Catholic Church's wounds are entirely self-inflicted, so, physician, heal thyself
Church of England leaders aren't to blame for the erosion of Catholic moral authority, says Eilis O'Hanlon
The Archbishop of Canterbury's Easter message this year addressed the feelings of discrimination felt by many Christians in Britain who have been pressurised into not wearing crucifixes at work in case it offends people of other religions. By which, of course, he meant Muslims, because nobody cares less about the feelings of Hindus or Jews, since they don't express their dissatisfaction in the form of exploding planes, trains and automobiles.

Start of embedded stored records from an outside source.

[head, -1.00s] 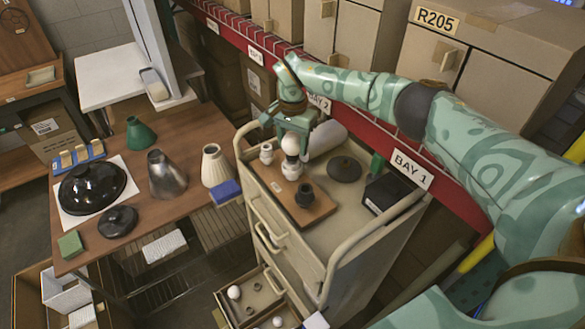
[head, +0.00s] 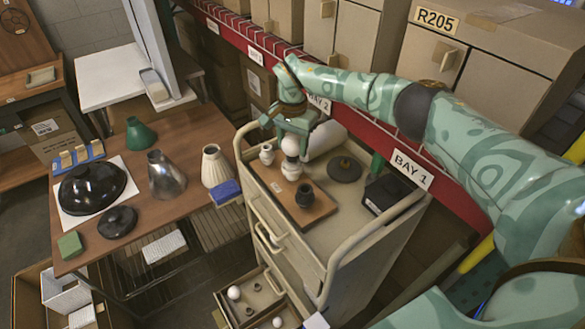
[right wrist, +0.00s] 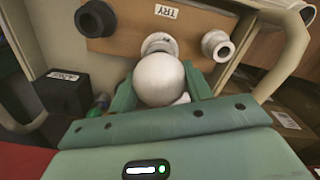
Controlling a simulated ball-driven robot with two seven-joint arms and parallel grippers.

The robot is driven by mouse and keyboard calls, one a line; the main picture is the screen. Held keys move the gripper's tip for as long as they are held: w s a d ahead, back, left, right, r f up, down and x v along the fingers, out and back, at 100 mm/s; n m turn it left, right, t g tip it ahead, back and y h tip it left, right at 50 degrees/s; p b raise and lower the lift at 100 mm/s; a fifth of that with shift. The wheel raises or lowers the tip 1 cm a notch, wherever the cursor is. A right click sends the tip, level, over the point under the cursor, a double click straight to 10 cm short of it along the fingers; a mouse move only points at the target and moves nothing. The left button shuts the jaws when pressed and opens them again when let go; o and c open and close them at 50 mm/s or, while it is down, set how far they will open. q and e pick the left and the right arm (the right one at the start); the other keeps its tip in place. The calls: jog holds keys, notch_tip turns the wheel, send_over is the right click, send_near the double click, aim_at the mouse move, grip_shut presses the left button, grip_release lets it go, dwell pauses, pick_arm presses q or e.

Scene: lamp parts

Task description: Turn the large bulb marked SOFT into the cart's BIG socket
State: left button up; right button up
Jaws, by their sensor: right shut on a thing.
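The large white round bulb (head: 290,145) is upright on the cart's top, directly over the white middle socket (head: 291,167) on a brown board (head: 272,183). My right gripper (head: 291,137) is shut on the bulb from above. In the right wrist view the bulb (right wrist: 160,80) sits between the two green fingers and overlaps the socket's rim (right wrist: 158,43). I cannot tell how deep its base is in the socket. No SOFT or BIG marking is readable. My left gripper is not in view.
A small white socket (head: 267,153) and a dark socket (head: 304,194) flank the middle one. A dark disc (head: 344,169) and black box (head: 385,192) are on the cart, with raised rails. An open drawer (head: 250,300) holds small parts. Lampshades stand on the table (head: 185,205).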

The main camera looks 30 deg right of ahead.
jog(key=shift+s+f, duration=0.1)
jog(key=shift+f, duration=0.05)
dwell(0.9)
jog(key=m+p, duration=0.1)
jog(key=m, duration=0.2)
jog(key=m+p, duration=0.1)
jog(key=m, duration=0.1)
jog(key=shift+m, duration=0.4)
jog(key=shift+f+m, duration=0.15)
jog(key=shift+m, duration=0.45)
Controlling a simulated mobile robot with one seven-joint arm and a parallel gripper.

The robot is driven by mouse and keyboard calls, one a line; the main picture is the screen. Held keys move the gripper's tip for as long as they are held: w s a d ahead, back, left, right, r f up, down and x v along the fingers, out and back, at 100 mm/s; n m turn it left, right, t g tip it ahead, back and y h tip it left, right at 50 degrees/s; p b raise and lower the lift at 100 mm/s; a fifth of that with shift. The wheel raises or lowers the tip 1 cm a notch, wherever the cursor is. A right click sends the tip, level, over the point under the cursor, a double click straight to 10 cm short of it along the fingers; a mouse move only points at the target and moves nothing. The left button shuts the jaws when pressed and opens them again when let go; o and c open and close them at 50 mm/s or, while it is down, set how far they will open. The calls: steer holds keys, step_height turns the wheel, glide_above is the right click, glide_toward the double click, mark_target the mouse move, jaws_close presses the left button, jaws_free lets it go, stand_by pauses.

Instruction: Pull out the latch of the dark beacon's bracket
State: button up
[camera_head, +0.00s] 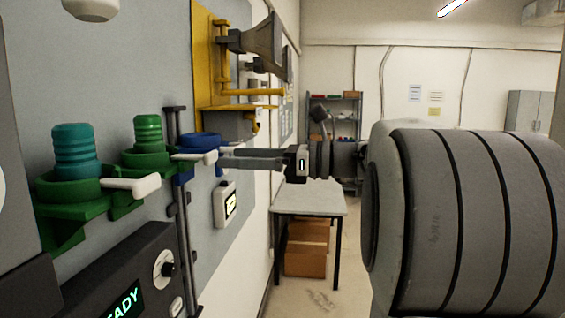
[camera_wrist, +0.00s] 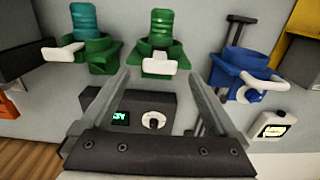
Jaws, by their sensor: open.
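A teal ribbed beacon (camera_head: 77,148) sits in a green bracket (camera_head: 70,193) on the wall panel, with a white latch (camera_head: 132,187) jutting out. A green ribbed beacon (camera_head: 148,131) sits in a second green bracket (camera_head: 146,159) with its own white latch (camera_head: 196,157). Neither beacon looks lit; I cannot tell which is the dark one. In the wrist view, the green bracket's latch (camera_wrist: 158,67) shows between the fingertips of my gripper (camera_wrist: 157,76). My gripper (camera_head: 224,158) is open and empty, pointing at the panel, apart from the latches.
A blue bracket (camera_wrist: 232,68) with a white latch (camera_wrist: 248,90) stands to the right, no beacon visible in it. A dark box with a knob (camera_head: 130,278) is below. A yellow bracket with a horn (camera_head: 262,42) is farther along. A table (camera_head: 310,198) stands beyond.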

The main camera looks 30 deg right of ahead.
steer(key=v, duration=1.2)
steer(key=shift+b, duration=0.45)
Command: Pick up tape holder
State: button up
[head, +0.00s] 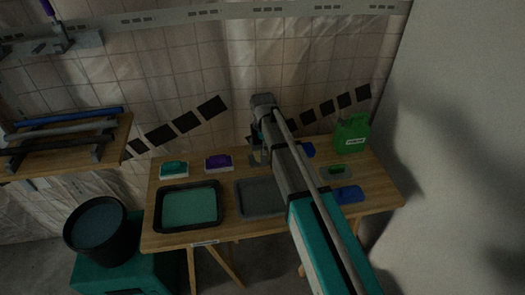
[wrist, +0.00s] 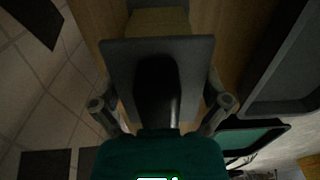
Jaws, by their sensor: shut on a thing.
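In the wrist view, my gripper (wrist: 162,104) has its two fingers on either side of a dark grey, flat-faced thing (wrist: 196,62), which I take to be the tape holder. The gripper is shut on it. A dark rounded shape covers the middle of its face, and a tan part (wrist: 158,20) shows beyond its upper edge. In the head view, my arm hides most of the gripper and the held thing above the back of the wooden table, so I cannot tell whether it touches the table.
The wooden table (head: 230,232) bears a teal-filled tray (head: 190,207), a grey tray (head: 257,197), teal (head: 174,169) and purple (head: 219,162) boxes, a green canister (head: 351,134) and a blue item (head: 348,194). The tiled wall (head: 190,70) stands close behind. A black bucket (head: 96,224) is left.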

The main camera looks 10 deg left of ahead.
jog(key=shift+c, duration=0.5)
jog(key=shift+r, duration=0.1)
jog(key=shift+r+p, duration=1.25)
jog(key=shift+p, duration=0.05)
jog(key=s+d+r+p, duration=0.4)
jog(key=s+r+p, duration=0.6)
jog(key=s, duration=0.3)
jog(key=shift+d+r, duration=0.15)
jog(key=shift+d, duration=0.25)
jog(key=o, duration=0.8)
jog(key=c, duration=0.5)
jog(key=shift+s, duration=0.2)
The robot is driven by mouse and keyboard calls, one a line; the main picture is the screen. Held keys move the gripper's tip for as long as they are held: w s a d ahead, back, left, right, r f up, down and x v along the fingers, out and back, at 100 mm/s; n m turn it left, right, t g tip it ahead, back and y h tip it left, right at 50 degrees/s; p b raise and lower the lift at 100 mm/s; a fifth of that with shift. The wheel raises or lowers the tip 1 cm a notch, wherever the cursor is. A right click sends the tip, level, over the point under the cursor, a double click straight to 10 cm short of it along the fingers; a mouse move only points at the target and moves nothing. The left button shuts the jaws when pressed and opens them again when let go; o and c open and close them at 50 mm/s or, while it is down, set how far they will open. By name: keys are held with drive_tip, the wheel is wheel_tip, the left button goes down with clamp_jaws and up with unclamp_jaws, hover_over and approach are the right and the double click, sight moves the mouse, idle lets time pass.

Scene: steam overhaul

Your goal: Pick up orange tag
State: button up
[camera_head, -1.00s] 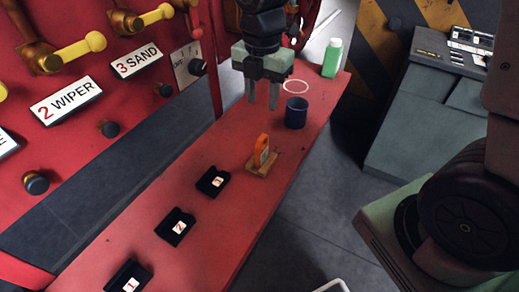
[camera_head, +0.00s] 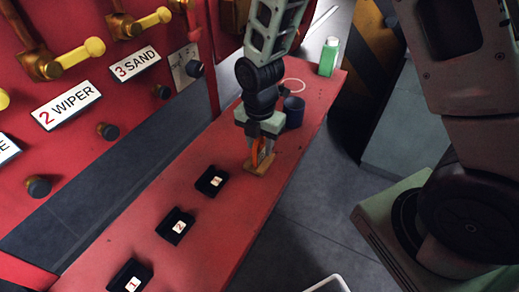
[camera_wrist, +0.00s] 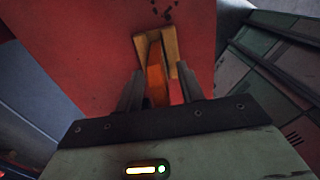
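The orange tag (camera_head: 261,150) stands upright on a small wooden base (camera_head: 262,170) on the red bench. My gripper (camera_head: 259,155) points down over it, with one finger on each side of the tag. In the wrist view the orange tag (camera_wrist: 157,84) shows between the two spread fingers of my gripper (camera_wrist: 160,88), and the wooden base (camera_wrist: 140,42) lies beyond the fingertips. The fingers look open around the tag, with no clear grip on it. They hide part of the tag.
Three black holders run along the red bench (camera_head: 240,215); the nearest to the tag is holder 3 (camera_head: 204,184). A dark blue cup (camera_head: 294,112) stands close behind my gripper, with a green bottle (camera_head: 328,57) farther back. A red panel with levers rises at left.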

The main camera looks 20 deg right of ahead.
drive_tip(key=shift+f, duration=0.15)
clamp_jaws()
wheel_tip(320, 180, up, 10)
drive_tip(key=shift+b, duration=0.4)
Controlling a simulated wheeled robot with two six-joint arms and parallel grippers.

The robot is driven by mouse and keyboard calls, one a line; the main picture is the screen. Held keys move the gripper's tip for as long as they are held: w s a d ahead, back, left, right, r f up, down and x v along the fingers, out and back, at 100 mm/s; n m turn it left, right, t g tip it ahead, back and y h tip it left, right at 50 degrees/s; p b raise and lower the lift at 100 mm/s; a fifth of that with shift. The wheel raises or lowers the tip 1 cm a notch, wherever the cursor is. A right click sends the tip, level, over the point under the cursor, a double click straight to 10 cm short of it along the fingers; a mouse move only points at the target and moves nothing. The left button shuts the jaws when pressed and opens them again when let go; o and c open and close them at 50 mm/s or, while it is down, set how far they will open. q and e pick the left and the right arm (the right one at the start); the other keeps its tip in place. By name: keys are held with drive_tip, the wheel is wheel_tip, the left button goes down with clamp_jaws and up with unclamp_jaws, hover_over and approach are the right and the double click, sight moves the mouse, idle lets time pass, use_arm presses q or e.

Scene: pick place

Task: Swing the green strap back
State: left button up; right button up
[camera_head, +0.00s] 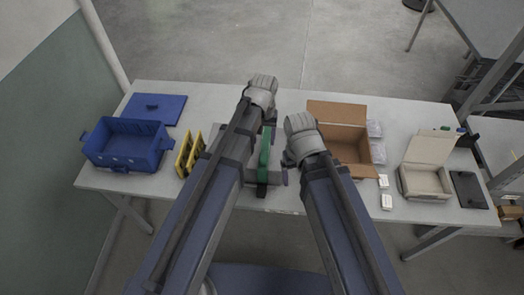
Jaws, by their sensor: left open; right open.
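A green strap (265,153) runs lengthwise on a grey fixture in the middle of the table, between my two arms. Its near end is dark (262,191). My left gripper (271,128) is at the far left side of the strap, with its fingers partly hidden by its wrist. My right gripper (285,169) is just right of the strap, with its fingers small in the picture. Both are open. Contact between either gripper and the strap cannot be told. My left arm hides part of the fixture.
On the white table (220,98), a blue crate (125,157) and blue lid (160,108) are left, beside yellow-black parts (184,158). An open cardboard box (345,137) is right. Further right are a white box (425,182), a dark tablet (469,189) and small white packs (386,202).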

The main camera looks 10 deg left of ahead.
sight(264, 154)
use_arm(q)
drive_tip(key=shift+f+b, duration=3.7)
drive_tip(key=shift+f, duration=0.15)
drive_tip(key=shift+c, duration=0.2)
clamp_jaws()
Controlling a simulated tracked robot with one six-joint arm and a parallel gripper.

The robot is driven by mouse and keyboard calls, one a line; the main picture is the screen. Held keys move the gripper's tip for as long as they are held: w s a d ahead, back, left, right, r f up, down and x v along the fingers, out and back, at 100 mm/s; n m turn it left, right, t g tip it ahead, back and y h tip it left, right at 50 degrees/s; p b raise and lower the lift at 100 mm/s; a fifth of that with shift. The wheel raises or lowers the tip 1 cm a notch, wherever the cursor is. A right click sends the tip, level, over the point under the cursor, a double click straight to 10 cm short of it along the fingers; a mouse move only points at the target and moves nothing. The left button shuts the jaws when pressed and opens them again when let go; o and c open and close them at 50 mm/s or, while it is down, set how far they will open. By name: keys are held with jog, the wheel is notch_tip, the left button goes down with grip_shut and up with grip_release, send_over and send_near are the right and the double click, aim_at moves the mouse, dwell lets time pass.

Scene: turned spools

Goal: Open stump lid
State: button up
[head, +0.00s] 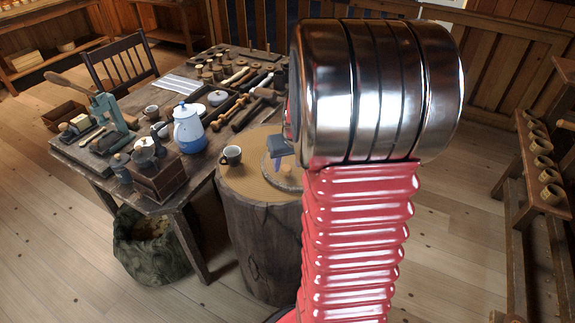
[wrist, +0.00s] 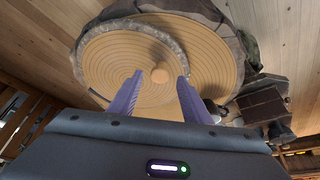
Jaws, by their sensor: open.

Catholic clergy in Ireland could only look on with envy, longing for the day when they too could deliver sermons on such comforting topics. Instead, at Easter they were forced, once again, as they probably will be for many Easters to come, to spend one of Christianity's holiest times of year dealing with the ongoing fallout from the child-abuse scandal. That scandal keeps reaching deeper into the hierarchy, with a Norwegian bishop, no less, resigning last week after admitting to the past sexual abuse of an altar boy. He is the most senior churchman to have fallen from grace as a result of actual abuse, but the tentacles of allegations of a cover up now reach as high as the Pope himself, and there's not much further up it can go than that, except to God Himself, and He seems keen on keeping out of this one.
"You're on your own, lads," appears to be the Almighty's attitude to his earthly representatives in Rome, and you can hardly blame Him for that.